(Robot episode rows)
>> START

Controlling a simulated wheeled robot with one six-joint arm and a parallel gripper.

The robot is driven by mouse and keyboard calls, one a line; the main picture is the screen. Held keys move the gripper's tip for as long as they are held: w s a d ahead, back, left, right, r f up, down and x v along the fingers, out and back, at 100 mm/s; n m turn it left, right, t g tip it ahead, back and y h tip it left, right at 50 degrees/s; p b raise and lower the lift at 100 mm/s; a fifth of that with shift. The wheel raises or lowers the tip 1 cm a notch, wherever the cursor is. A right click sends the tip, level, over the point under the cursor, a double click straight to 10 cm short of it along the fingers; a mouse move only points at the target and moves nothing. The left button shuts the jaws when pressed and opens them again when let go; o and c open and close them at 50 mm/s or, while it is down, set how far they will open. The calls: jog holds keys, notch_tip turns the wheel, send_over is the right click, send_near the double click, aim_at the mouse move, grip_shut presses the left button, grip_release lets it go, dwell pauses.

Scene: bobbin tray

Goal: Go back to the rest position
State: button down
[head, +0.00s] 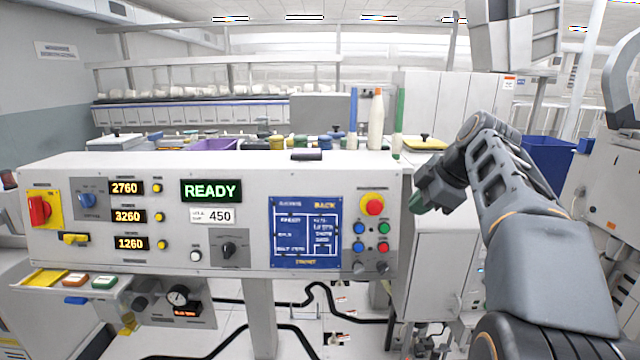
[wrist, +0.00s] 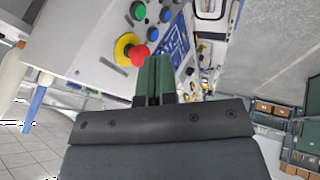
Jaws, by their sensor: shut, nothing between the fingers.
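My gripper (head: 416,203) is at the right end of the control panel in the head view, held beside the panel's edge and pointing down and left. In the wrist view its green fingers (wrist: 153,80) are together with nothing between them. The control panel (head: 120,255) fills the middle of the head view, with a READY display (head: 211,190) and a blue screen (head: 306,232). A red emergency button (head: 372,204) on a yellow ring is left of my gripper. The same button (wrist: 138,54) shows just left of the fingers in the wrist view, apart from them as far as I can tell.
Bobbins and a white cone (head: 376,120) stand behind the panel top. A dark object (head: 306,155) lies on that top. A blue bin (head: 548,155) is behind my arm, and a grey machine (head: 607,200) stands at the far right. Black cables (head: 225,301) run below the panel.

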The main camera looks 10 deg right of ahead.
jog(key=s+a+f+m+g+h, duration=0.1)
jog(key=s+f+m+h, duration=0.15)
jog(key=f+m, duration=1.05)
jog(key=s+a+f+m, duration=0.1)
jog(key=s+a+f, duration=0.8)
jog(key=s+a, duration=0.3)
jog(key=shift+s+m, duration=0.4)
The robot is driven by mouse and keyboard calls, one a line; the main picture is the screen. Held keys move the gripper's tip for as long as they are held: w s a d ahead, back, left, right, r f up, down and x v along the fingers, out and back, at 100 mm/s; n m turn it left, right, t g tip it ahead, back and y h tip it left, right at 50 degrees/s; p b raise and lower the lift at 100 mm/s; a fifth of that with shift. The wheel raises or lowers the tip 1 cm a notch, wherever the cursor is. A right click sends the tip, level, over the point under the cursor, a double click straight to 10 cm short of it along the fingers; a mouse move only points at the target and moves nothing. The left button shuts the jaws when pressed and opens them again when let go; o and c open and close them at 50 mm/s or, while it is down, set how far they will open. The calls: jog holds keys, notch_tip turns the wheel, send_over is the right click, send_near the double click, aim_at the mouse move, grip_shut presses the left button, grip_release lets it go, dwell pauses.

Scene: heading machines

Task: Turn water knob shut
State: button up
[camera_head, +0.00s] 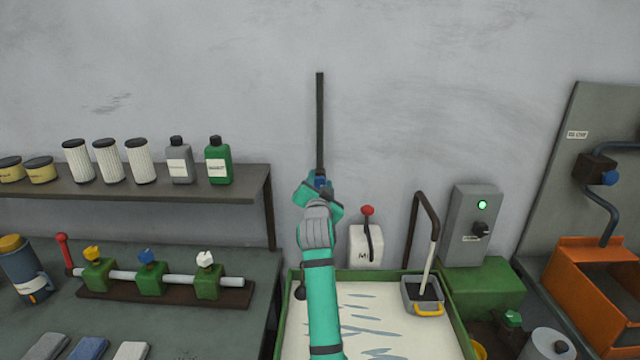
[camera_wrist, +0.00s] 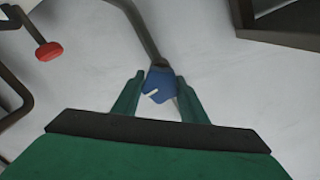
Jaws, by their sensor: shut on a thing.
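A blue knob (camera_wrist: 158,84) with a short white mark sits at the end of a dark pipe (camera_wrist: 140,25) in the wrist view. The fingers of my gripper (camera_wrist: 161,90) stand on either side of the knob and are shut on it. In the head view, the dark pipe (camera_head: 320,120) runs down the wall to my teal gripper (camera_head: 321,190). Only a small blue part of the knob (camera_head: 320,181) shows there; my gripper hides the rest.
A white box with a red-topped lever (camera_head: 367,212) stands right of my arm. A green-rimmed tray (camera_head: 455,325) with wet streaks lies below. A shelf (camera_head: 200,187) with bottles and a bench with several coloured valves (camera_head: 150,280) are at left. Another blue knob (camera_head: 610,178) is at far right.

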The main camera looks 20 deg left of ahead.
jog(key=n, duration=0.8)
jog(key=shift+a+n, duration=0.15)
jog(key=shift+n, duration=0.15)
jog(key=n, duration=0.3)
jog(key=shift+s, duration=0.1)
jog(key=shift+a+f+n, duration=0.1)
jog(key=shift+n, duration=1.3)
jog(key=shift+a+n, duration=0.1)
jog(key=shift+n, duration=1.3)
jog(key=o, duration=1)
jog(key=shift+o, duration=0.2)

>> END

◆ **Task brief**: Repeat each line of the records above exactly, but do not copy the pictures.

◆ **The result**:
Controlling a simulated wheeled robot with one six-joint arm and a parallel gripper.

The robot is driven by mouse and keyboard calls, one a line; the main picture is the screen. Held keys move the gripper's tip for as long as they are held: w s a d ahead, back, left, right, r f up, down and x v along the fingers, out and back, at 100 mm/s; n m turn it left, right, t g tip it ahead, back and y h tip it left, right at 50 degrees/s; p b raise and lower the lift at 100 mm/s; a fifth of that with shift. The wheel raises or lowers the tip 1 cm a notch, wherever the cursor is. A right click sends the tip, level, over the point under the cursor, a double click straight to 10 cm short of it along the fingers; a mouse move only points at the target and moves nothing. The left button shuts the jaws when pressed and opens them again when let go; o and c open and close them at 50 mm/s or, while it is down, set how far they will open. The calls: jog holds keys, notch_tip turns the wheel, send_over is the right click, send_near the double click, aim_at the mouse move, grip_shut presses the left button, grip_release lets it go, dwell pauses.

Scene: bobbin tray

Goal: Go back to the rest position
State: button down
[head, +0.00s] 
[wrist, +0.00s] 
Jaws, by their sensor: shut, nothing between the fingers.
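My gripper (head: 416,203) is at the right end of the control panel in the head view, held beside the panel's edge and pointing down and left. In the wrist view its green fingers (wrist: 153,80) are together with nothing between them. The control panel (head: 120,255) fills the middle of the head view, with a READY display (head: 211,190) and a blue screen (head: 306,232). A red emergency button (head: 372,204) on a yellow ring is left of my gripper. The same button (wrist: 138,54) shows just left of the fingers in the wrist view, apart from them as far as I can tell.
Bobbins and a white cone (head: 376,120) stand behind the panel top. A dark object (head: 306,155) lies on that top. A blue bin (head: 548,155) is behind my arm, and a grey machine (head: 607,200) stands at the far right. Black cables (head: 225,301) run below the panel.

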The main camera looks 10 deg right of ahead.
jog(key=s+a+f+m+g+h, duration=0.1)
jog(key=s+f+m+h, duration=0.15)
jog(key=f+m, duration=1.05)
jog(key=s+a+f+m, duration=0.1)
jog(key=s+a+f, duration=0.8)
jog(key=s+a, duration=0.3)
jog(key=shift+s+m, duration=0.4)
The robot is driven by mouse and keyboard calls, one a line; the main picture is the screen. Held keys move the gripper's tip for as long as they are held: w s a d ahead, back, left, right, r f up, down and x v along the fingers, out and back, at 100 mm/s; n m turn it left, right, t g tip it ahead, back and y h tip it left, right at 50 degrees/s; p b raise and lower the lift at 100 mm/s; a fifth of that with shift. The wheel raises or lowers the tip 1 cm a notch, wherever the cursor is. A right click sends the tip, level, over the point under the cursor, a double click straight to 10 cm short of it along the fingers; a mouse move only points at the target and moves nothing. The left button shuts the jaws when pressed and opens them again when let go; o and c open and close them at 50 mm/s or, while it is down, set how far they will open. The calls: jog holds keys, notch_tip turns the wheel, send_over is the right click, send_near the double click, aim_at the mouse move, grip_shut presses the left button, grip_release lets it go, dwell pauses.

Scene: heading machines

Task: Turn water knob shut
State: button up
[camera_head, +0.00s] 
[camera_wrist, +0.00s] 
Jaws, by their sensor: shut on a thing.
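A blue knob (camera_wrist: 158,84) with a short white mark sits at the end of a dark pipe (camera_wrist: 140,25) in the wrist view. The fingers of my gripper (camera_wrist: 161,90) stand on either side of the knob and are shut on it. In the head view, the dark pipe (camera_head: 320,120) runs down the wall to my teal gripper (camera_head: 321,190). Only a small blue part of the knob (camera_head: 320,181) shows there; my gripper hides the rest.
A white box with a red-topped lever (camera_head: 367,212) stands right of my arm. A green-rimmed tray (camera_head: 455,325) with wet streaks lies below. A shelf (camera_head: 200,187) with bottles and a bench with several coloured valves (camera_head: 150,280) are at left. Another blue knob (camera_head: 610,178) is at far right.

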The main camera looks 20 deg left of ahead.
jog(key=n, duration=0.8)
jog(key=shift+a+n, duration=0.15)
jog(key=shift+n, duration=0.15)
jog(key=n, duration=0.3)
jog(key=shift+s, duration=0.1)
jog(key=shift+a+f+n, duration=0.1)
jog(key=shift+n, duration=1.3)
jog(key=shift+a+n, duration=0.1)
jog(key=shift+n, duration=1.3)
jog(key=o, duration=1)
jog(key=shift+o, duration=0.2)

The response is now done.